When I was changing my academic writing style towards Anglo-Saxon, I felt like it is not appropriate to “dumb down” the text for the readers and that it is a pity to spoil the story to them at the beginning. Sad truth – if you don’t do this, nobody will read the paper, because everybody is busy. And I was not necessarily right when arguing with my wife that the “big” journals (Nature and Science) are increasingly dumbing down the writing. When done well, it is not dumbing down, but just putting the nitty-gritty in a supplement. Does it sometimes happen that because of this, an important detail gets omitted? Probably, but hopefully not too often.

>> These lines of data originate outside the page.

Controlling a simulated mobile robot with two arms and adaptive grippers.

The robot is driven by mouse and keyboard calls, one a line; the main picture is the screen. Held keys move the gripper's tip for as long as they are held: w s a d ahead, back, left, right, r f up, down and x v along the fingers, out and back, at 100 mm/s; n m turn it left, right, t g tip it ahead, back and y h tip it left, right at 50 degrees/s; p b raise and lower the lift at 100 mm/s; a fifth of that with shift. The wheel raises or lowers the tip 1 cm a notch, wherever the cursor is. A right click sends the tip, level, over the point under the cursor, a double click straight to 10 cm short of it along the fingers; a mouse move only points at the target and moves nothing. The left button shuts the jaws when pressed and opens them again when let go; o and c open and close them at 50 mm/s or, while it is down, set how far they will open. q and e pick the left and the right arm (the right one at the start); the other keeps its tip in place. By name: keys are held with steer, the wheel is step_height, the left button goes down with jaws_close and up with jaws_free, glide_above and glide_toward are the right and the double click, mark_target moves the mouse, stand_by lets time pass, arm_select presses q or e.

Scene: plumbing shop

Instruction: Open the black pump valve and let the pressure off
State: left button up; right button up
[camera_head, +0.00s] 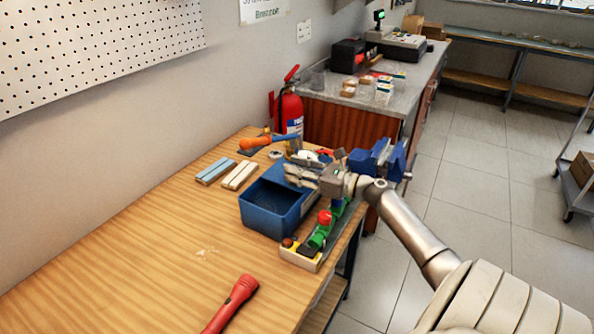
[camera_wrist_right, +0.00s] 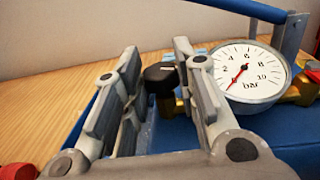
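A black valve knob (camera_wrist_right: 160,77) on a brass fitting shows in the right wrist view, beside a round white pressure gauge (camera_wrist_right: 250,75) marked in bar. The gauge's red needle points to the lower left, near the low end. My right gripper (camera_head: 290,173) is over the blue pump tub (camera_head: 268,222) in the head view. In the wrist view its fingers (camera_wrist_right: 158,90) are apart, with the knob seen in the gap between them. I cannot tell whether they touch it. The knob and gauge are not clear in the head view. My left gripper is out of view.
A green and red fitting assembly (camera_head: 318,238) lies right of the tub. A blue vise (camera_head: 375,160) is at the bench's far right. A red flashlight (camera_head: 234,303) lies in front, a fire extinguisher (camera_head: 290,110) stands behind. The wooden bench (camera_head: 130,250) is clear at left.

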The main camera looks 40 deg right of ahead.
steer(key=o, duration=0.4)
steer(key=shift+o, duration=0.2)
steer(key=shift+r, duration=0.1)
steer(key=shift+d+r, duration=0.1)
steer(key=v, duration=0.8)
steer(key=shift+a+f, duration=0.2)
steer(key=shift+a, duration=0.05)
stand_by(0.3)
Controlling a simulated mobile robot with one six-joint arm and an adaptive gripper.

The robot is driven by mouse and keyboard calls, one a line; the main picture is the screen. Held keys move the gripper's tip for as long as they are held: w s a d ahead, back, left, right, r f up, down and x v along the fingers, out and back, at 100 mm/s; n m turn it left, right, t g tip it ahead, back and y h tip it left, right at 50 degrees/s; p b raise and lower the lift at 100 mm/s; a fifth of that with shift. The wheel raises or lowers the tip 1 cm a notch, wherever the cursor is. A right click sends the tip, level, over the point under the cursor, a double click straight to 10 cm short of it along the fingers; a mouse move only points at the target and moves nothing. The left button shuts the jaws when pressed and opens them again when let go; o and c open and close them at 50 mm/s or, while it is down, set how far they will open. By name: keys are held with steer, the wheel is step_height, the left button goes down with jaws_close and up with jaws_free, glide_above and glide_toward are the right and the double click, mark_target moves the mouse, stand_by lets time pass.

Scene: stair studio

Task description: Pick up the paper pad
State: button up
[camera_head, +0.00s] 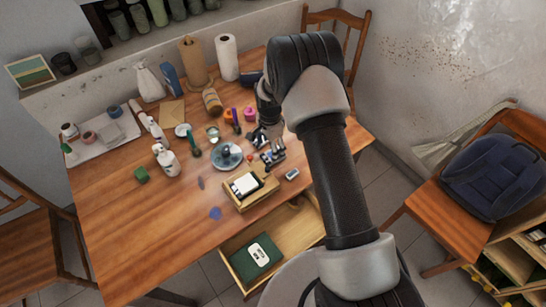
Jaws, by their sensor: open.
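My arm reaches over the table from the lower right and bends down at the back. My gripper (272,157) points down behind and slightly right of the pad, apart from it. It is open; I see nothing held between its fingers, though they are small and dark here.
A blue-grey plate (227,156) stands behind the pad. Bottles, jars and paper rolls fill the back; the table's front left is mostly clear.

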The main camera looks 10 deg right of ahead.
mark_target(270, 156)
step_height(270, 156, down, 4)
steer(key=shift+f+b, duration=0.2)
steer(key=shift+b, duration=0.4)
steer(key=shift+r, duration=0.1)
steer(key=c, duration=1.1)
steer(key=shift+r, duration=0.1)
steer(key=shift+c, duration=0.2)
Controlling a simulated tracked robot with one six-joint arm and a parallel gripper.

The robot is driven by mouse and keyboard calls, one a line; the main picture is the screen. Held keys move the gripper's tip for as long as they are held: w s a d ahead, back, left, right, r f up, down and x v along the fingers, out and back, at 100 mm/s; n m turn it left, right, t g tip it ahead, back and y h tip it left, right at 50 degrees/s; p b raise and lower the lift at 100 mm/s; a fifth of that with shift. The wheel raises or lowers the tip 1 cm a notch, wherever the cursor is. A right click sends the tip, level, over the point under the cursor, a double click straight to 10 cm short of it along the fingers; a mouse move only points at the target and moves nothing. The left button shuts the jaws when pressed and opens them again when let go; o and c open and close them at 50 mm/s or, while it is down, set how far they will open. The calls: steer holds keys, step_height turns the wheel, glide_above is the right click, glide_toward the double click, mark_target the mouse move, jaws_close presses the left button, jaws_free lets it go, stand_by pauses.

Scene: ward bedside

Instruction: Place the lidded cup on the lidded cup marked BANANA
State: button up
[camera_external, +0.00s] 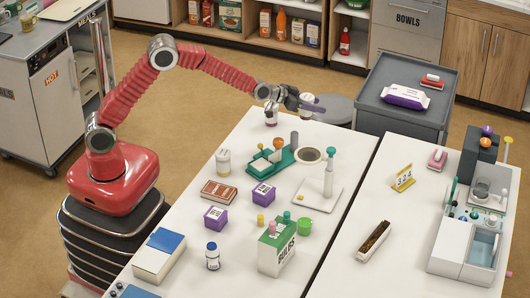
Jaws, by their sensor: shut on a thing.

But it also makes the rest of the paper way easier to understand. After all, the journals are also undergoing an evolution in which they want to survive…

As a final unrelated note – make sure that the section “lay summary” is truly “lay”. Do not worry about not squeezing all key terms and technical details in there. If a committee member from another discipline reads this and they don’t understand it, they will not think “ah, I do not understand this, hence this person is very smart and doing something complicated”. It is more likely to go along the lines of “I cannot understand this, so I cannot judge it and I cannot give plus points to the candidate”.


[13] I haven’t been exposed to the French/Gallic style and know little of it, so I will not go into it.

[14] And footnotes.

[15] It is like fees in journals – you have to pay a LOT to make a paper open access = easy for the reader, while publishing a paper behind a paywall is easy for you, but costs the readers…

3 Concluding remarks

Make sure you read the websites for your chosen funding schemes thoroughly so that you know the exact details of what is wanted of candidates. If you have questions about your project’s suitability or whether you’re in the right career stage for a particular award, do contact the funding body – they have been very helpful and open with me. Good luck and don’t be afraid to ask people around for help!